▸ Task goal
Everything in the listing except the pictures should be written out exactly.

══ Available data

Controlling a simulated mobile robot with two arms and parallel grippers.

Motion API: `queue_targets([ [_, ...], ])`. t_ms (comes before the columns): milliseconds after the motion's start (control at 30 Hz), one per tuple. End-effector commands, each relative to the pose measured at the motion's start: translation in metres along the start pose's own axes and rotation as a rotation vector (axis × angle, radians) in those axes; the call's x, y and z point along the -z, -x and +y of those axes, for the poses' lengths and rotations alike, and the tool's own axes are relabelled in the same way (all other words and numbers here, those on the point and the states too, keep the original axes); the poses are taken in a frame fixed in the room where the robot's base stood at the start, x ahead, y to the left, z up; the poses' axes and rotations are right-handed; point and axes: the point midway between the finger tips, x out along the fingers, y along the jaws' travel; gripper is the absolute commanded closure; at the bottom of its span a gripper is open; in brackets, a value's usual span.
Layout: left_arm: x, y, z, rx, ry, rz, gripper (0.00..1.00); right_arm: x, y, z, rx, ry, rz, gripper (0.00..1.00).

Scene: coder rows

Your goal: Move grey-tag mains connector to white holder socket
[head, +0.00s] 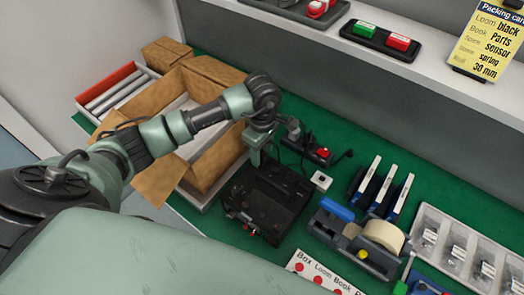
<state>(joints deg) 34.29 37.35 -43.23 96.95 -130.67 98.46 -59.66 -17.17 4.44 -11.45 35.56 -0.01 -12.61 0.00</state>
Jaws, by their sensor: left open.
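My left gripper (257,148) hangs pointing down above the back edge of a black device, open. Beside it on the right is a black power strip (319,154) with a red switch. A small grey piece (294,128) stands at the strip's left end, close to the gripper; it may be the mains connector, but its tag is too small to tell. A small white block with a dark centre (321,181) lies on the green mat right of the device; it looks like the white holder socket. My right gripper is out of view.
The black device (265,202) sits below the gripper. An open cardboard box (206,143) stands left, partly behind my arm. A tape dispenser (352,236), upright blue-and-white items (385,190) and a clear parts tray (458,247) fill the right. A shelf (430,82) runs behind.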

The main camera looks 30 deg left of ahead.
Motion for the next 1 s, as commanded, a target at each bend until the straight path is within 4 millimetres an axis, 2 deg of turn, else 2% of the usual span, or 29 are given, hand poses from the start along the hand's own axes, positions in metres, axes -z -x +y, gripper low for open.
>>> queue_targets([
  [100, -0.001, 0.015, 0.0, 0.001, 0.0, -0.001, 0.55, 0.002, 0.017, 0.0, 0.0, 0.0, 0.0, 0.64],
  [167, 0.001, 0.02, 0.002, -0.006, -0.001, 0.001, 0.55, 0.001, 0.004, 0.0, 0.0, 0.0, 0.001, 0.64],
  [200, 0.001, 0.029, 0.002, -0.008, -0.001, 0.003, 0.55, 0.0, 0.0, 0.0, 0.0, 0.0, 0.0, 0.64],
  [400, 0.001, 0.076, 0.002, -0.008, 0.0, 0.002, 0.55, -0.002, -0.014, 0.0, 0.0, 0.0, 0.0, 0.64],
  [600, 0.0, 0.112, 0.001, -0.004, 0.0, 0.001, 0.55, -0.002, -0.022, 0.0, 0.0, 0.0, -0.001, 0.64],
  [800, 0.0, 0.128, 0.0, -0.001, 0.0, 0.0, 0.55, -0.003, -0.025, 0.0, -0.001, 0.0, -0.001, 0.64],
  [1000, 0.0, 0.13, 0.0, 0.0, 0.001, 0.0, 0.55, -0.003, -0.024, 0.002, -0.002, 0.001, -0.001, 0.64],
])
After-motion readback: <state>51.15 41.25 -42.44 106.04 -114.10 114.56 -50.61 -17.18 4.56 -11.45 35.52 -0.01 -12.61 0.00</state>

════

▸ Complete output
Controlling a simulated mobile robot with two arms and parallel grippers.

Motion API: `queue_targets([ [_, ...], ])`. t_ms (comes before the columns): milliseconds after the motion's start (control at 30 Hz), one per tuple. End-effector commands, each relative to the pose measured at the motion's start: translation in metres along the start pose's own axes and rotation as a rotation vector (axis × angle, radians) in those axes; the call's x, y and z point along the -z, -x and +y of those axes, for the poses' lengths and rotations alike, and the tool's own axes are relabelled in the same way (all other words and numbers here, those on the point and the states too, keep the original axes); the poses are taken in a frame fixed in the room where the robot's base stood at the start, x ahead, y to the left, z up; the poses' axes and rotations are right-handed; point and axes: the point midway between the finger tips, x out along the fingers, y along the jaws' travel; gripper is the absolute commanded closure; at the bottom of its span a gripper is open; in brackets, a value's usual span.
Layout: left_arm: x, y, z, rx, ry, rz, gripper (0.00..1.00); right_arm: x, y, z, rx, ry, rz, gripper (0.00..1.00).

Scene: coder rows

Your goal: Move grey-tag mains connector to white holder socket
[head, +0.00s] 
<state>(joints deg) 34.29 37.35 -43.23 96.95 -130.67 98.46 -59.66 -17.17 4.44 -11.45 35.56 -0.01 -12.61 0.00</state>
Jaws, by their sensor: left open.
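My left gripper (257,148) hangs pointing down above the back edge of a black device, open. Beside it on the right is a black power strip (319,154) with a red switch. A small grey piece (294,128) stands at the strip's left end, close to the gripper; it may be the mains connector, but its tag is too small to tell. A small white block with a dark centre (321,181) lies on the green mat right of the device; it looks like the white holder socket. My right gripper is out of view.
The black device (265,202) sits below the gripper. An open cardboard box (206,143) stands left, partly behind my arm. A tape dispenser (352,236), upright blue-and-white items (385,190) and a clear parts tray (458,247) fill the right. A shelf (430,82) runs behind.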

The main camera looks 30 deg left of ahead.
Motion for the next 1 s, as commanded, a target at each bend until the straight path is within 4 millimetres an axis, 2 deg of turn, else 2% of the usual span, or 29 are given, hand poses from the start along the hand's own axes, positions in metres, axes -z -x +y, gripper low for open.
>>> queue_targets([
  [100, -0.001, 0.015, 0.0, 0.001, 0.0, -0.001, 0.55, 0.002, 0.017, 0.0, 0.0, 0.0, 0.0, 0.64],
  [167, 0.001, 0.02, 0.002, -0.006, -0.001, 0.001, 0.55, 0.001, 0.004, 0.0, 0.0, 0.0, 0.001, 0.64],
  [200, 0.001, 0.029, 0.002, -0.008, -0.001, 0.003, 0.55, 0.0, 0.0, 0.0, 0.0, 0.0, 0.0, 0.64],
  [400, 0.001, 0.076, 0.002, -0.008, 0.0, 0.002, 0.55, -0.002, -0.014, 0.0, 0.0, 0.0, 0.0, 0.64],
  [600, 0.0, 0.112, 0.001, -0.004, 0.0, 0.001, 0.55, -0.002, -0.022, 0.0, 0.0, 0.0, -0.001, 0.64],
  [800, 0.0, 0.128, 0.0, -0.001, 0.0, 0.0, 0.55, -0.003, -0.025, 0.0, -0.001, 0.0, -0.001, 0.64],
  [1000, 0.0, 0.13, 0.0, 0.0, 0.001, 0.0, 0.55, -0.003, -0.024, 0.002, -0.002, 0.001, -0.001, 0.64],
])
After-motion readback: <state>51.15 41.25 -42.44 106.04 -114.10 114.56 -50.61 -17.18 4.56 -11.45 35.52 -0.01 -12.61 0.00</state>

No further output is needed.